- [To be done]:
Output word for word the lines from the one with "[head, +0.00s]" to the final line of the data, both ends included, but skip the pictures.

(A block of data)

** START **

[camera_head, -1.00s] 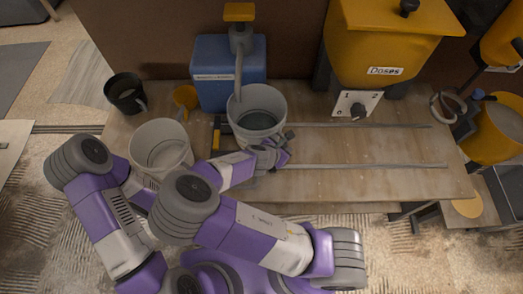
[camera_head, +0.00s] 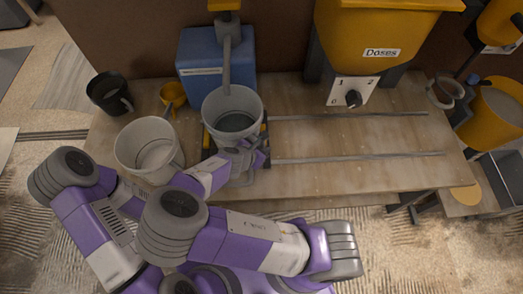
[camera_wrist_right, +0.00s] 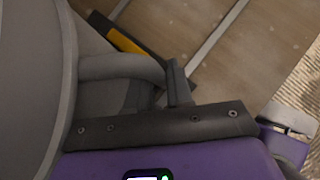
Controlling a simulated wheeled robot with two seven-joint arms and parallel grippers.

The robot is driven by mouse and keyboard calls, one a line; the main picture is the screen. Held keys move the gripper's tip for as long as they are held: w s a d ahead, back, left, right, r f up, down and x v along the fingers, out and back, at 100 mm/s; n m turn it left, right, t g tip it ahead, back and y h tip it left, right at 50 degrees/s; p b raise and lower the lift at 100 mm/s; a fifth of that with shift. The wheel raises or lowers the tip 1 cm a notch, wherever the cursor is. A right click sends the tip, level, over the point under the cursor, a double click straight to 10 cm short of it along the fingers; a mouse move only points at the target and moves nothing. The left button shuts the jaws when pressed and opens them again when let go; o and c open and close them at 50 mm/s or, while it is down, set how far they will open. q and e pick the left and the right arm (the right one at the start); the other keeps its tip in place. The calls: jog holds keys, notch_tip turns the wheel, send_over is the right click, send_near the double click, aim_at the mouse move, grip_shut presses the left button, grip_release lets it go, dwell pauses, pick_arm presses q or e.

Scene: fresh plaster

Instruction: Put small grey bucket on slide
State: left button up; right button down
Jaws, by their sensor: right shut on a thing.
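The small grey bucket (camera_head: 232,122) is upright at the left end of the bench, with dark grey contents inside. The slide's two metal rails (camera_head: 350,117) run right from there. Yellow-edged slide parts (camera_head: 264,130) show on both sides of the bucket; whether its base touches the slide is hidden. My right gripper (camera_head: 243,152) is shut on the bucket at its near side. In the right wrist view, the bucket's grey wall (camera_wrist_right: 35,85) fills the left, and one dark finger (camera_wrist_right: 178,84) stands by a curved grey handle.
A larger pale bucket (camera_head: 150,150) stands close left. A black mug (camera_head: 108,93), a yellow cup (camera_head: 173,96) and a blue container (camera_head: 200,75) with a pump stand behind. A yellow dispenser (camera_head: 375,35) with a dial overhangs the rails. The bench middle is clear.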

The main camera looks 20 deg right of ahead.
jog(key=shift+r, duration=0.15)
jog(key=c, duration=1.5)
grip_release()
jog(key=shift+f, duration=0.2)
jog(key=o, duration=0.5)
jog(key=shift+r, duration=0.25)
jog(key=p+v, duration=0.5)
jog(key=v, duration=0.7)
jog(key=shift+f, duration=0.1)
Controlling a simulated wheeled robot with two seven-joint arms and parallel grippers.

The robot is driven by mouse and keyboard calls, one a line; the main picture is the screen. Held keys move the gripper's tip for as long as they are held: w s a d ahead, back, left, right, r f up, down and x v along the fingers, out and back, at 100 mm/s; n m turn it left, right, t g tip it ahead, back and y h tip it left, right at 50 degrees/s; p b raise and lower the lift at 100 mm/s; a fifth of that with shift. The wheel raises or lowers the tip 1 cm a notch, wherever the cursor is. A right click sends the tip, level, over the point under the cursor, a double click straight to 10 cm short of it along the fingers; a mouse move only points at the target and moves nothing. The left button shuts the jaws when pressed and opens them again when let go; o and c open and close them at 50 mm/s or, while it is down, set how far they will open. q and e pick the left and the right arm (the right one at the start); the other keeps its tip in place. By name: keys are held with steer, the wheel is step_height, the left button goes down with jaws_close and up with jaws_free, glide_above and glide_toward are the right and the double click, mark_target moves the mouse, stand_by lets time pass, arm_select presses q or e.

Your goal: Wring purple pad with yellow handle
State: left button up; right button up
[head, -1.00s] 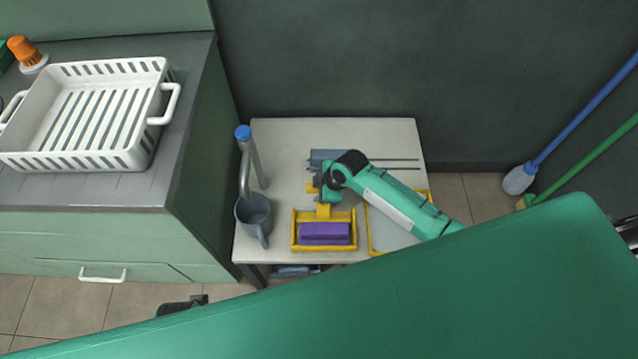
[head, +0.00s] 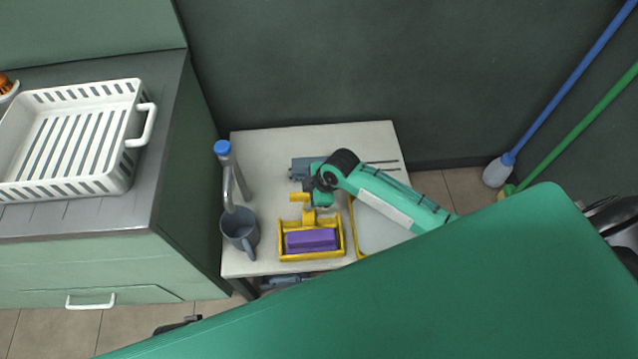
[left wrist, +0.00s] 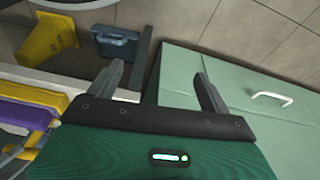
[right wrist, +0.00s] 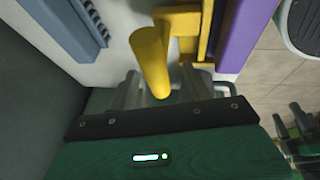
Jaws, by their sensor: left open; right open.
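The purple pad (head: 311,240) sits in a yellow frame on the small white table. It also shows at the left edge of the left wrist view (left wrist: 30,94). The yellow handle (head: 299,197) rises behind the frame, partly hidden by my right gripper. My right gripper (head: 313,192) is open at the handle. In the right wrist view the handle (right wrist: 150,58) reaches down between the open fingers (right wrist: 162,88); I cannot tell whether they touch it. My left gripper (left wrist: 160,73) is open and empty, low beside the table and the green cabinet.
A grey mug (head: 240,232) stands beside a blue-topped metal pipe (head: 234,175) left of the press. A white basket (head: 70,145) sits on the counter.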

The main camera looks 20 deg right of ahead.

** END **

- [The completed task]:
[head, +0.00s] 
[left wrist, +0.00s] 
[right wrist, +0.00s] 
Jaws, by their sensor: left open; right open.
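The purple pad (head: 311,240) sits in a yellow frame on the small white table. It also shows at the left edge of the left wrist view (left wrist: 30,94). The yellow handle (head: 299,197) rises behind the frame, partly hidden by my right gripper. My right gripper (head: 313,192) is open at the handle. In the right wrist view the handle (right wrist: 150,58) reaches down between the open fingers (right wrist: 162,88); I cannot tell whether they touch it. My left gripper (left wrist: 160,73) is open and empty, low beside the table and the green cabinet.
A grey mug (head: 240,232) stands beside a blue-topped metal pipe (head: 234,175) left of the press. A white basket (head: 70,145) sits on the counter.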

The main camera looks 20 deg right of ahead.

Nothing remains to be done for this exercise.